Но мысль об оставлении Москвы владела и Барклаем де Толли. Военный министр осуществлял задуманную еще до войны стратегию заманивания французов в глубь России, Барклай изначально готовил к этому и армию, и Россию. Скажем, к тому времени пехотные полки по штату имели три батальона, но даже в Бородинском бою их было всего по два потому, что один батальон каждого полка уже был в тылу и на его базе обучались уже призванные рекруты, предназначенные для резкого усиления численности армии. Барклай хотел иметь армию, намного превосходящую по силам французскую армию, и ему нужно было время.
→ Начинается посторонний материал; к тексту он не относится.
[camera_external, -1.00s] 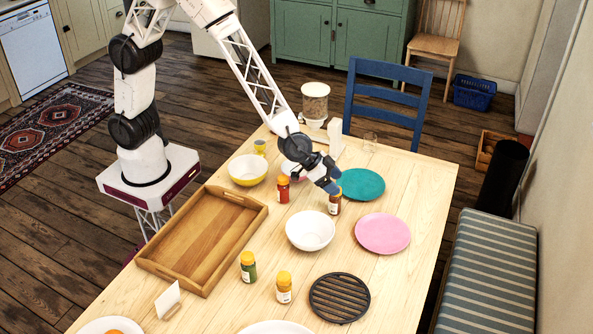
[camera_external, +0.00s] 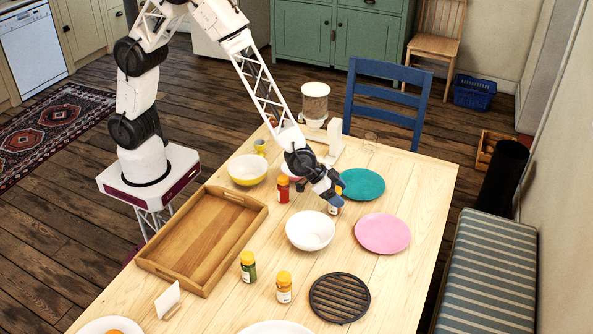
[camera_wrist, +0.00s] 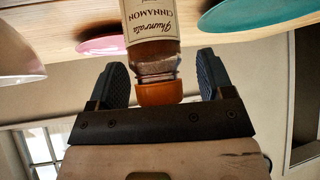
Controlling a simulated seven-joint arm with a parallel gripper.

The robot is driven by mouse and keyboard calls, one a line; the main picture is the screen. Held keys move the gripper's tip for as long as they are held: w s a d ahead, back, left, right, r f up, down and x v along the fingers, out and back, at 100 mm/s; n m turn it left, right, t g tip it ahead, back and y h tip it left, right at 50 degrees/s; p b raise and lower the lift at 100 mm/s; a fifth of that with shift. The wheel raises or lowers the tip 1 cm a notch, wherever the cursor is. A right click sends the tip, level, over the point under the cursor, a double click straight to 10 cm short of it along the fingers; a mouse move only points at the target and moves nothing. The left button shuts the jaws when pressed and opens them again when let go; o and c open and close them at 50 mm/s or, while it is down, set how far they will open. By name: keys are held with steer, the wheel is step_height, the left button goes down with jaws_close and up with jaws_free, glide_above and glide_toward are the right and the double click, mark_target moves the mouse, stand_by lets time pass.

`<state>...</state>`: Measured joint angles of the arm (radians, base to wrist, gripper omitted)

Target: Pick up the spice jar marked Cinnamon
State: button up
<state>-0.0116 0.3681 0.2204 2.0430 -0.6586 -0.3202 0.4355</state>
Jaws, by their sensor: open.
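The Cinnamon jar (camera_wrist: 152,40) shows in the wrist view with its label upside down and its orange cap (camera_wrist: 160,93) between my two fingers. My gripper (camera_wrist: 160,80) is open, with a finger on each side of the cap and a visible gap to each. In the external view the jar (camera_external: 335,206) stands on the table, partly hidden by my gripper (camera_external: 335,196), which is low over it.
A white bowl (camera_external: 310,231) stands close in front of the jar. A teal plate (camera_external: 362,184) and a pink plate (camera_external: 382,233) lie to its right. A red jar (camera_external: 283,191) stands to its left. Two more jars, green (camera_external: 248,267) and pale (camera_external: 284,288), stand nearer.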

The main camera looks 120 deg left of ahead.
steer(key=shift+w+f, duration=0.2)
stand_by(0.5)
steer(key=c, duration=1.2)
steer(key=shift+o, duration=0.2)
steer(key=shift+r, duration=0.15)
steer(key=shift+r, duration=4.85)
Однако главнокомандующим был Кутузов, и принимать решение надо было ему.
И Кутузов находит выход – любимый выход безответственного бюрократа: 1 сентября он созывает военный совет с явной целью – возложить на совет ответственность за сдачу Москвы. Этот совет собрался в 8 часов вечера в подмосковной деревне Фили.
Соответственно, Кутузов провел его крайне подло. По закону и здравому смыслу на Военном совете первыми должны высказываться «за» или «против» самые младшие по чину и должности. Если первыми выскажутся начальники, то как тогда младшие по чину смогут высказать свое мнение, если оно противоречит мнению начальника? Они ведь будут подрывать авторитет начальника. Но Кутузов взял и дал первое слово Барклаю де Толли, мало того, что командующему 1-й Западной армией, в которую уже были влиты и остатки 2-й армии, но и военному министру России! То есть вообще самому старшему начальнику после себя.
Барклай сказал следующее: «…Потеря Москвы будет чувствительною для государя, но не будет внезапным для него происшествием, к окончанию войны его не наклонит и решительная воля его продолжать ее с твердостию. Сохранив Москву, Россия не сохраняется от войны жестокой, разорительной; но сберегши армию, еще не уничтожаются надежды Отечества, и война, единое средство к спасению, может продолжаться с удобством. Успеют присоединиться, в разных местах за Москвою приуготовляемые, войска; туда же заблаговременно перемещены все рекрутские депо. В Казани учрежден вновь литейный завод; основан новый ружейный завод Киевский; в Туле оканчиваются ружья из остатков прежнего металла. Киевский арсенал вывезен; порох, изготовленный в заводах, переделан в артиллерийские снаряды и патроны и отправлен внутрь России». Ну и что теперь осталось говорить младшим по чину и должности (а таковыми тут были все, кроме Кутузова) после того, как военный министр предложил оставить Москву?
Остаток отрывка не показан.